• [Work to complete]: Look through the lines below and state how many hold the word "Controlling". Write only the number.

[START]

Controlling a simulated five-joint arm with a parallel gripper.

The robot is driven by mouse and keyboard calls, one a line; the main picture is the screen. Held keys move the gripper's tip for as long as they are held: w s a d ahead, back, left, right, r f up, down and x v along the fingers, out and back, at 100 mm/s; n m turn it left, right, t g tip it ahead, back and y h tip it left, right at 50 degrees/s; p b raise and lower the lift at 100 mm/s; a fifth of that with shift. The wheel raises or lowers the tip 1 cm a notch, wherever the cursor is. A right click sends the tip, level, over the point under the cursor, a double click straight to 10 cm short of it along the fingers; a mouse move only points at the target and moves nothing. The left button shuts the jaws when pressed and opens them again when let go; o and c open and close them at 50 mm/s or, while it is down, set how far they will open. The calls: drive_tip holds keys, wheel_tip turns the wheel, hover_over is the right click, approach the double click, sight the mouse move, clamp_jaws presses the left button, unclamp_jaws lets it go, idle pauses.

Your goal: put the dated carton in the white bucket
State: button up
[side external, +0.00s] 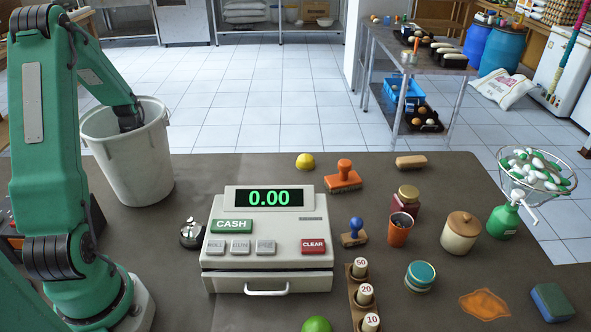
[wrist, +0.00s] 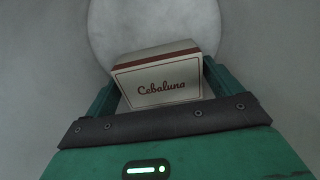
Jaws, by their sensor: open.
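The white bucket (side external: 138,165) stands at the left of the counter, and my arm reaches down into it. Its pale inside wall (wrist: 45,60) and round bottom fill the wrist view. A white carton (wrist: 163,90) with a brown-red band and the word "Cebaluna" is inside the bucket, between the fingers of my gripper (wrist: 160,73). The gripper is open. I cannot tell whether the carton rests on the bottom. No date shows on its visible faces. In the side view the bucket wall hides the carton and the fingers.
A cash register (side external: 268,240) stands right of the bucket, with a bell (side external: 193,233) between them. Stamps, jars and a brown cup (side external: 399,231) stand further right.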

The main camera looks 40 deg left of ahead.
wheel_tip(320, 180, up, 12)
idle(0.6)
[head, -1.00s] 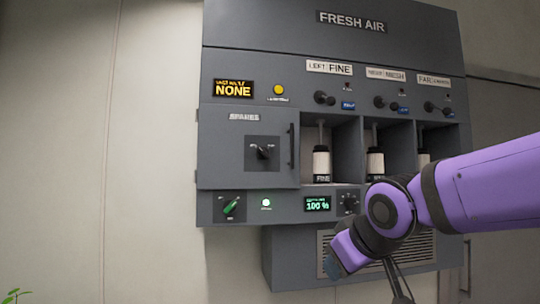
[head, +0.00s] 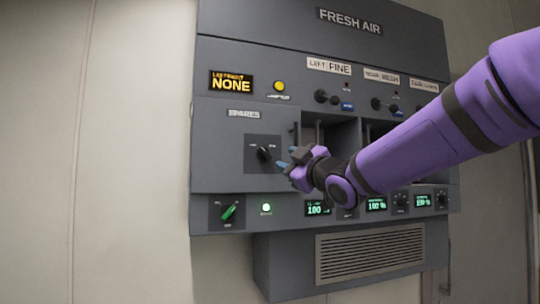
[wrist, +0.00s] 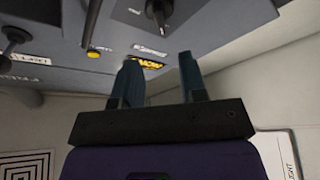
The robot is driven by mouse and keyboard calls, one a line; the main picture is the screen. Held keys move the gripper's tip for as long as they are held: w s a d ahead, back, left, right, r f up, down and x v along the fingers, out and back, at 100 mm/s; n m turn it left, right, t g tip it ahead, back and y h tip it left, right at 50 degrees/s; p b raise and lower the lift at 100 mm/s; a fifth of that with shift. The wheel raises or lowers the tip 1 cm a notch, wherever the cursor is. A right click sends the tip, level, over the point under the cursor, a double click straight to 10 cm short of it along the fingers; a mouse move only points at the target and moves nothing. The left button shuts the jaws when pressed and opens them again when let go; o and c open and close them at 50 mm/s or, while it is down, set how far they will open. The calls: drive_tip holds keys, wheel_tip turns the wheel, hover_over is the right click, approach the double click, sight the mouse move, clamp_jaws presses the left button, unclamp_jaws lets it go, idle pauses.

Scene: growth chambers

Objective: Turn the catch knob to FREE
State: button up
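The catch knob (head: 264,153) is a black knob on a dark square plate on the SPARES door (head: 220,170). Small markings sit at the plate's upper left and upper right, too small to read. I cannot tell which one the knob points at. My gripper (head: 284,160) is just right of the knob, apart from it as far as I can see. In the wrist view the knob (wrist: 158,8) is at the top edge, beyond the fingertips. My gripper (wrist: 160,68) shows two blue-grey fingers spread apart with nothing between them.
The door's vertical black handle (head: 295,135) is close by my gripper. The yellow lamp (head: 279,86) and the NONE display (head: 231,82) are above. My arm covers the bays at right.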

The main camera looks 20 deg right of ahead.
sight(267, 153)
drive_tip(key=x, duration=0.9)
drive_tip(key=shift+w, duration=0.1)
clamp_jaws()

[END]
[START]

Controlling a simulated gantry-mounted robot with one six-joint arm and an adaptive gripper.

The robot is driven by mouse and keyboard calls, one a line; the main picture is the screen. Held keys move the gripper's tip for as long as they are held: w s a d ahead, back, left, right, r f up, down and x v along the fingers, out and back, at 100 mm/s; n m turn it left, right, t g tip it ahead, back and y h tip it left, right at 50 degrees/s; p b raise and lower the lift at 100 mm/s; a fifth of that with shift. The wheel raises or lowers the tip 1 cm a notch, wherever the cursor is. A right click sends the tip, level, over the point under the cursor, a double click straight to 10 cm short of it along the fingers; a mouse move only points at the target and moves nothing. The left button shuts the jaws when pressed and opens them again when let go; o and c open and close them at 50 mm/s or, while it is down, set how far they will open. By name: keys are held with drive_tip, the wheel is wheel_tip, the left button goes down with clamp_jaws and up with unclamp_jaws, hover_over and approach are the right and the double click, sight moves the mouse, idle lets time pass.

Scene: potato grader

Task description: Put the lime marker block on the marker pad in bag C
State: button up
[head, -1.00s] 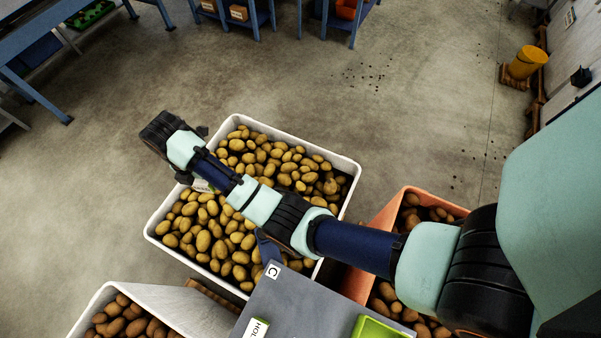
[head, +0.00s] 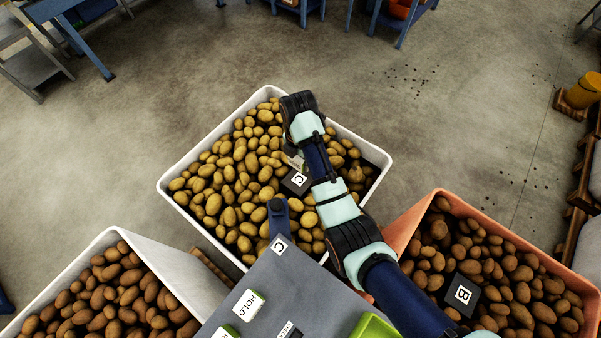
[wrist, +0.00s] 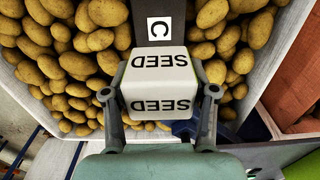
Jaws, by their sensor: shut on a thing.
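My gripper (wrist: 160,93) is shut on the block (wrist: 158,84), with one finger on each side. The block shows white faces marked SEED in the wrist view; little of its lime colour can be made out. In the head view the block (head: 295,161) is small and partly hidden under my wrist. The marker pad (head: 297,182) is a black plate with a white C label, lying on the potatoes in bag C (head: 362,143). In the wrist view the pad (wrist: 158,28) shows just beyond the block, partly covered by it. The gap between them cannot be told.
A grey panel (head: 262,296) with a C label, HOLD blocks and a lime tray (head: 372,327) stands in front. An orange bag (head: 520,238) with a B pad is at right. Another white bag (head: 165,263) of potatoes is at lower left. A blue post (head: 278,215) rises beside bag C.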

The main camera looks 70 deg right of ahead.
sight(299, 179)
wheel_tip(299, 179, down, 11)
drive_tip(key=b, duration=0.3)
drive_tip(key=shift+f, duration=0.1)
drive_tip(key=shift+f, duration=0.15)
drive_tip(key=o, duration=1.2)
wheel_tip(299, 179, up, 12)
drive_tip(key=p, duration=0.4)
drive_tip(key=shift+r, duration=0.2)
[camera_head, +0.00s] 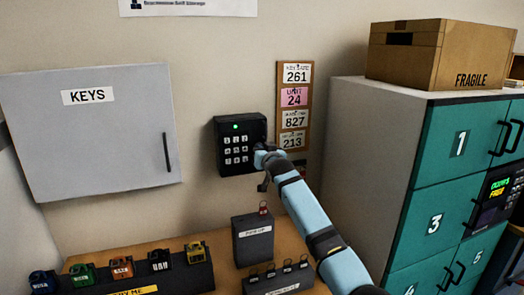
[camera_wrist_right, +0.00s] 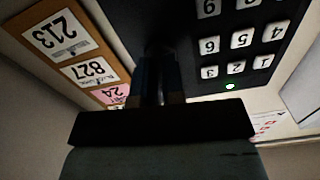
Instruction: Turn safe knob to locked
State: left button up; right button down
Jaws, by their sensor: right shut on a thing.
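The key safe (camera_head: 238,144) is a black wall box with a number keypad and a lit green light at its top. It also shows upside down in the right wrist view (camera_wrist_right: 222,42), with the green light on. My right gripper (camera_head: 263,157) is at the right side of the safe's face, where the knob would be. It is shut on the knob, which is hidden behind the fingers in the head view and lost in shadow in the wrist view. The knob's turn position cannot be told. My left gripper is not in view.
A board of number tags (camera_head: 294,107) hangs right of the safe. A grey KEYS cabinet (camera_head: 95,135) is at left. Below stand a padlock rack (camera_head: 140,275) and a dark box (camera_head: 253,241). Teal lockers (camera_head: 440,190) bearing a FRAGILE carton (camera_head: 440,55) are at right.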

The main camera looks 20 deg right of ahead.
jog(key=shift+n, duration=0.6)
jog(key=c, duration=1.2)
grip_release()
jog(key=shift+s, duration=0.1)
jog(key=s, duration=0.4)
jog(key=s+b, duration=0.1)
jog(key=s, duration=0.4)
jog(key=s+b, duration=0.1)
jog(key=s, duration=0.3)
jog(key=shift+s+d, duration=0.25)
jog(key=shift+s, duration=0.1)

[END]

• [Correct answer]: 2